11 January 2009

All we are saying

I just got back from a peace protest / rally on 2nd Avenue at 42nd Street. This was an event organized as a distinct contrast to the pro-Israel rally taking place on 42nd Street, and to the pro-Palestinian rally taking place at Times Square. For a brief summary of the three events, see the Muslim-Jewish Journal.

Rallies are rallies, so I won't rehash the details of standing around in the cold holding a sign because I've now done it... Nor will I reiterate my views on the current Middle East Madness, which are clear enough here and here.

Instead what I will say as a takeaway from today's event(s) is: there is a lot of hate in the world, and it's rather sad. In some cases, just downright pathetic.

In the two hours I was out there today, many people walking by - on their way to the "main" rally - shouted nasty things at our group. Some stopped to "argue," otherwise known as shout. One guy made the effort to walk around us a few times shouting "Kill them all!" as he headed to the pro-Israel rally. Well, gosh: "Kill them all" is really the right message isn't it? I mean, that doesn't make the (Jewish, wearing a yarmulke) guy sound like a genocidal nutbag, does it? Other people tossed out ridiculous arguments about how Hamas "started it," which is about at the intellectual level of a kid in elementary school.
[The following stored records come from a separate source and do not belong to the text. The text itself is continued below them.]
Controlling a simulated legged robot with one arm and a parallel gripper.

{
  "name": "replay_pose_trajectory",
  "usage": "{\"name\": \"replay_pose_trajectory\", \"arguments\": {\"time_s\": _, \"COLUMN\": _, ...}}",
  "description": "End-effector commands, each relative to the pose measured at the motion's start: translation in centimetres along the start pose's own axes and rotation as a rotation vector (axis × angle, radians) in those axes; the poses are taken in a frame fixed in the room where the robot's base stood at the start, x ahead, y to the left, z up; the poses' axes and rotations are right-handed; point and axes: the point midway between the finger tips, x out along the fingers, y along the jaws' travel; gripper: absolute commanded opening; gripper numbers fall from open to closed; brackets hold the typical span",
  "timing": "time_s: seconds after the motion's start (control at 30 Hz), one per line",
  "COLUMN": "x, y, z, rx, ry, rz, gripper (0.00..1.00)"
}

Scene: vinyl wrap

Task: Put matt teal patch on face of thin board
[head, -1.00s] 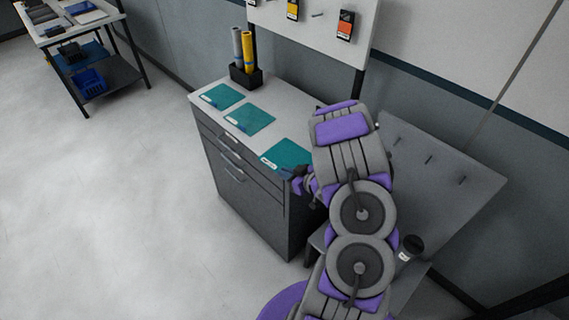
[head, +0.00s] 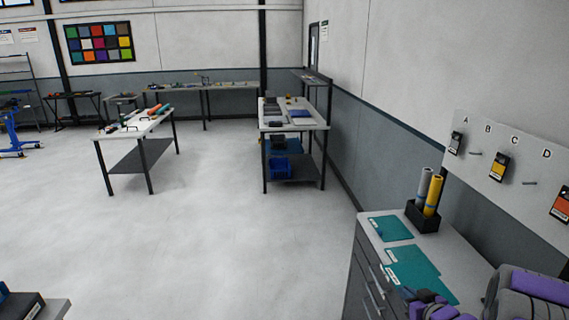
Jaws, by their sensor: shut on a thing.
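Teal patches with small white labels are at the cabinet top in the head view. One teal patch (head: 391,228) lies flat near its far end. Nearer, teal (head: 425,278) with two labels looks like two patches overlapping in view; I cannot tell which is matt. My gripper (head: 424,300) is at the lower right, at the near edge of this teal area, shut on the nearest teal patch. The fingertips are small and partly hidden, so the grip is hard to see. I cannot pick out the thin board.
A black holder (head: 422,217) with grey and yellow rolls stands on the cabinet (head: 462,254). A lettered peg panel (head: 520,170) with hanging packets is behind. A laden bench (head: 292,125) and a white table (head: 137,127) stand farther off. The floor between is open.

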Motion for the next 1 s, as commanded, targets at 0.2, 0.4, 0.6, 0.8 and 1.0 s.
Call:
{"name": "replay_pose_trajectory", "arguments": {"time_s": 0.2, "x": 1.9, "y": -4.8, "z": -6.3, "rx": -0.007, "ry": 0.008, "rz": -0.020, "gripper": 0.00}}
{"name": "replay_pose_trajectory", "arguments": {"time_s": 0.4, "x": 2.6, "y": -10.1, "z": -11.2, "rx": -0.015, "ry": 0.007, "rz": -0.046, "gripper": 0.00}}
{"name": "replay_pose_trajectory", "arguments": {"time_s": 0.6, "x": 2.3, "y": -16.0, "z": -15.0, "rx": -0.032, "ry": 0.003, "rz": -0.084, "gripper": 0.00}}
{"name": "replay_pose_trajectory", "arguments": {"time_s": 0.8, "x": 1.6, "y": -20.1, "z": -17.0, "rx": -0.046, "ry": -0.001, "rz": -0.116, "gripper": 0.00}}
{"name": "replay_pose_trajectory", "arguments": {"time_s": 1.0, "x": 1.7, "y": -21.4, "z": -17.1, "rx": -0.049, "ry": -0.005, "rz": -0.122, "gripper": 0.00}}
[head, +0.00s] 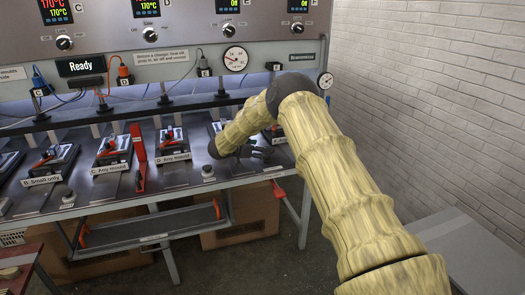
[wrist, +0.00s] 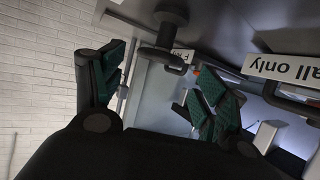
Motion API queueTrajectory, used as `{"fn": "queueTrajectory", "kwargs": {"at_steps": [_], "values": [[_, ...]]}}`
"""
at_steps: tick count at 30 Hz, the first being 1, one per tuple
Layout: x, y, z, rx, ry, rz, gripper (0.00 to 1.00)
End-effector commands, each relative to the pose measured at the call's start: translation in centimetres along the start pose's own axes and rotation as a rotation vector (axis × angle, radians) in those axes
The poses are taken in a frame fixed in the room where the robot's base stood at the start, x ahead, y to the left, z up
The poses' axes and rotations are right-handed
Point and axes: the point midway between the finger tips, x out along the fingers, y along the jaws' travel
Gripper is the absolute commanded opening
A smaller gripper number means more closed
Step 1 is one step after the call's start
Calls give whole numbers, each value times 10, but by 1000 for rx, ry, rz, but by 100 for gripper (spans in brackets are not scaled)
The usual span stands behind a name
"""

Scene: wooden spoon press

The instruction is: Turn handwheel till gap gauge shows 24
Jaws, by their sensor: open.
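My gripper (head: 262,150) is at the right end of the bench, partly hidden behind my own arm in the head view. In the wrist view my gripper (wrist: 152,80) is open, with its two green-padded fingers apart and nothing between them. A dark round handwheel (wrist: 155,52) on a short stem is just beyond the fingertips in the wrist view, apart from them. In the head view a dial gauge (head: 235,58) is on the panel and a smaller dial (head: 326,80) is at its right end. I cannot read either needle or tell which is the gap gauge.
Several press stations with red handles, such as the one labelled "D Any mould" (head: 172,145), line the bench to the left. Small knobs (head: 207,171) sit along the bench's front edge. A white label (wrist: 283,68) is close to the right finger. A brick wall (head: 440,90) is at right.

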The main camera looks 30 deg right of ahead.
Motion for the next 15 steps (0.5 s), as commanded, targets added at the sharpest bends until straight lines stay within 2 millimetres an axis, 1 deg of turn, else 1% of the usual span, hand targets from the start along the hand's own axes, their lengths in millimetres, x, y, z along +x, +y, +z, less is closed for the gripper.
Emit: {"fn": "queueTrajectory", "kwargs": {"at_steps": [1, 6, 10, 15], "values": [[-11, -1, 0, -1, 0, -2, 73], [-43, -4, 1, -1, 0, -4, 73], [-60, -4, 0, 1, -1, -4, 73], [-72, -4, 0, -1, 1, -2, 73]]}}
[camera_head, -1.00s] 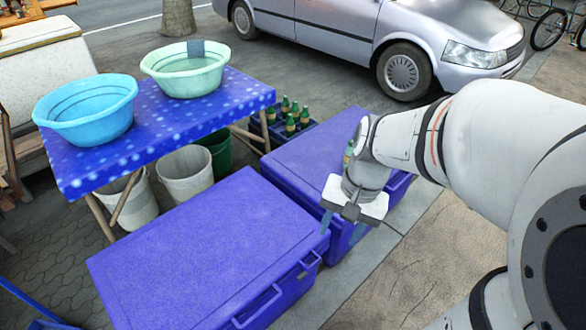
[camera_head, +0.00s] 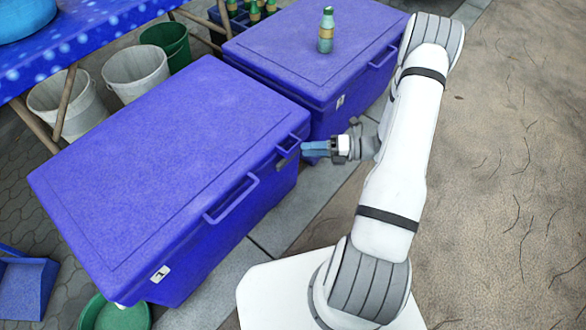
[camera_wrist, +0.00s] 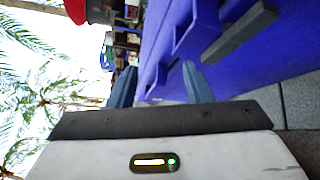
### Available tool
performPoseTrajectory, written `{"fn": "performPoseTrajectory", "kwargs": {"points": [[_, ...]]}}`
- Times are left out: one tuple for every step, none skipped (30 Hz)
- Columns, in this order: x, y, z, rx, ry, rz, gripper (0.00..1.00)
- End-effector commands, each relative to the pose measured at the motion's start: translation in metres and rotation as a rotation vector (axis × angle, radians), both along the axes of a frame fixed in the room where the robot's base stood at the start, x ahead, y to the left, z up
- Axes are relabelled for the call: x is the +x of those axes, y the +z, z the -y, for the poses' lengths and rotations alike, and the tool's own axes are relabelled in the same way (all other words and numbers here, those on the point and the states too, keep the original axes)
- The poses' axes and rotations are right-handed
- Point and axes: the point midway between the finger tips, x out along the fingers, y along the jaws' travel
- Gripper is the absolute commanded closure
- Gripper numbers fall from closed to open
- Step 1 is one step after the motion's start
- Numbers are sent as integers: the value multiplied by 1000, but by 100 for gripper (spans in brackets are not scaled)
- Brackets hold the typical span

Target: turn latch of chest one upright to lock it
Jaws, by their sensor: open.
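Two blue chests stand side by side, a near one (camera_head: 150,170) and a far one (camera_head: 300,60), both with lids down. I cannot tell from a label which is chest one. A dark grey latch bar (camera_wrist: 240,32) shows in the wrist view on a blue chest's front face, slanted, beside a blue bracket (camera_wrist: 196,32). In the head view a small grey piece (camera_head: 283,163) sits under the near chest's corner bracket (camera_head: 289,144). My gripper (camera_head: 304,149) is beside that corner; its two blue fingers (camera_wrist: 160,86) are apart with nothing between them.
A green bottle (camera_head: 326,32) stands on the far chest's lid. The near chest has a front handle (camera_head: 232,199) and a white plate (camera_head: 160,273). White buckets (camera_head: 135,78) and a blue table (camera_head: 90,38) are at upper left.

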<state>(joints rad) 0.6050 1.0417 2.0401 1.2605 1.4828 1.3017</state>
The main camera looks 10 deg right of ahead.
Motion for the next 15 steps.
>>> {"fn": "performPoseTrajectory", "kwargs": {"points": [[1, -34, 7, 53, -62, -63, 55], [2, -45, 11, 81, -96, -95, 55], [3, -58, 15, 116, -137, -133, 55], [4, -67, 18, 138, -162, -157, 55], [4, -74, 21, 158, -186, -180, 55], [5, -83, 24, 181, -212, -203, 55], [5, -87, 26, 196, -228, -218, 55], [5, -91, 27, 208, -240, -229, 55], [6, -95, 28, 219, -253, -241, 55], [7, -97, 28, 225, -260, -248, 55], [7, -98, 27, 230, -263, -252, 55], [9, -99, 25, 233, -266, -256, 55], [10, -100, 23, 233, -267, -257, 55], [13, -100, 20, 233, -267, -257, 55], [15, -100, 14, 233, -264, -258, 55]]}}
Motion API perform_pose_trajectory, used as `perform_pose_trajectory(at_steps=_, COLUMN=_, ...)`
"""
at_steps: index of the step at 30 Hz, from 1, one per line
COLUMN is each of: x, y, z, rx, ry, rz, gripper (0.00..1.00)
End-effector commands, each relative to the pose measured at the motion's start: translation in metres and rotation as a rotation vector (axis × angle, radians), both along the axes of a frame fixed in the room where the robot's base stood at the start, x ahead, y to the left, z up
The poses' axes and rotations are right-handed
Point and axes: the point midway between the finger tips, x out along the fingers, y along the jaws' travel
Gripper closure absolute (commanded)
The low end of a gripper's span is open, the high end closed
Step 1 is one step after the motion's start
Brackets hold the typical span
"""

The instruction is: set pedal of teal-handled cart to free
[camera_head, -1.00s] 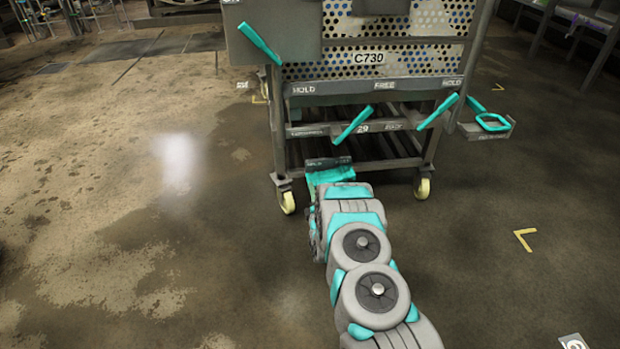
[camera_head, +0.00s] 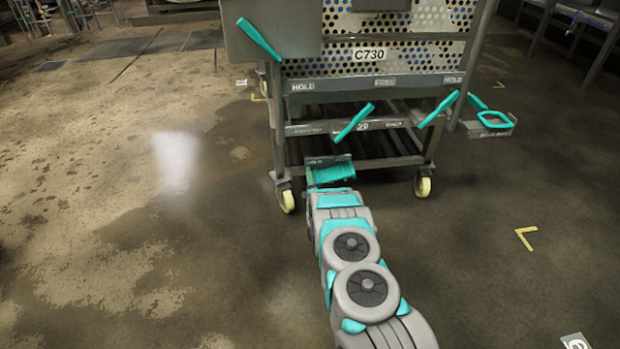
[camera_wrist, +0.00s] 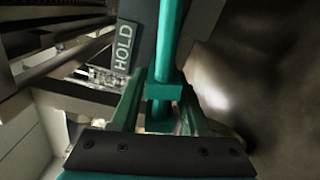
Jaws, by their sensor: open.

On the eastern side of 2nd Avenue was another protest, this one by a small group of Satmars waving a Palestinian flag and holding signs against both Israel and the murder of Palestinians. So a small group of Modern Orthodox men took it upon themselves to come to the rally seemingly only with the intent of harassing the Satmars. They had signs - pre-printed - about how the Satmars are not authentic Jews (hunh?) and with absurd slogans like "Anti-Zionism = Anti-Semitism!" (If you want my take on that nonsense, read this piece about Stanley Fish, from 2007.) It says something sad about the insecurity of those young men that the best they could come up with is a way to harass a bunch of Satmars. I spoke with one of the Satmar gentlemen, and he said "They hate us more than they hate the Arabs."

The best thing to come out of this for me? The response from the cabbies and bus drivers along 2nd Avenue, many of whom gave me a thumbs-up sign, and one of them even pulled over briefly to ask some questions and offer support.

Will any of this make a difference? I don't kid myself. Hateful ideologies are difficult to dislodge, even (especially!) if you're Jewish and a Zionist and too clueless to realize you're full of hate. But it says a lot about the tremendous insecurity of American Jews that two small groups of protesters can arouse such intense hatred and expressions of anger. To me, this suggests that many of these people are not as confident in their views as they would like others to believe.

Anyone for a little "Talkin' John Birch Paranoid Blues"?